Description of the task
All lines from the line containing "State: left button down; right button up" up to and including the last line of the listing below should be echoed exactly; no other lines belong in the response.

Information supplied
════════

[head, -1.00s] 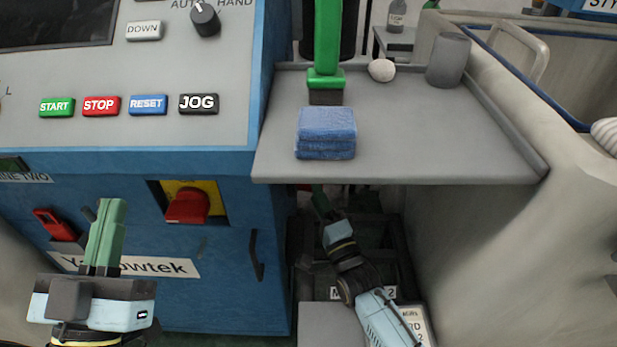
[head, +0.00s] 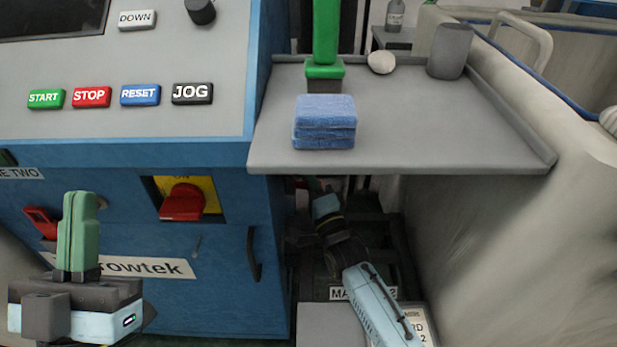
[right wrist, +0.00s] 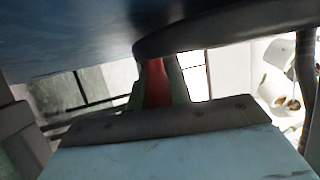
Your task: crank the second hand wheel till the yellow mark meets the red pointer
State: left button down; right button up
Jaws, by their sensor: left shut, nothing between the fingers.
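My right gripper (right wrist: 158,88) reaches under the grey shelf. In the right wrist view its green fingers lie against both sides of a red handle (right wrist: 155,80), just below the dark curved rim of a wheel (right wrist: 235,28). The handle's upper end is hidden by the rim. In the head view my right gripper is partly hidden under the shelf, and its fingertips are dark and small. I see neither the yellow mark nor a red pointer that I can make out. My left gripper (head: 78,230) is shut and empty, pointing up before the blue machine front.
A red switch (head: 183,202) and a door handle (head: 254,255) are on the blue cabinet. A pale bin stands at the right.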

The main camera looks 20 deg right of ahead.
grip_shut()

════════

Exercise answer
State: left button down; right button up
Jaws, by their sensor: left shut, nothing between the fingers.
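My right gripper (right wrist: 158,88) reaches under the grey shelf. In the right wrist view its green fingers lie against both sides of a red handle (right wrist: 155,80), just below the dark curved rim of a wheel (right wrist: 235,28). The handle's upper end is hidden by the rim. In the head view my right gripper is partly hidden under the shelf, and its fingertips are dark and small. I see neither the yellow mark nor a red pointer that I can make out. My left gripper (head: 78,230) is shut and empty, pointing up before the blue machine front.
A red switch (head: 183,202) and a door handle (head: 254,255) are on the blue cabinet. A pale bin stands at the right.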

The main camera looks 20 deg right of ahead.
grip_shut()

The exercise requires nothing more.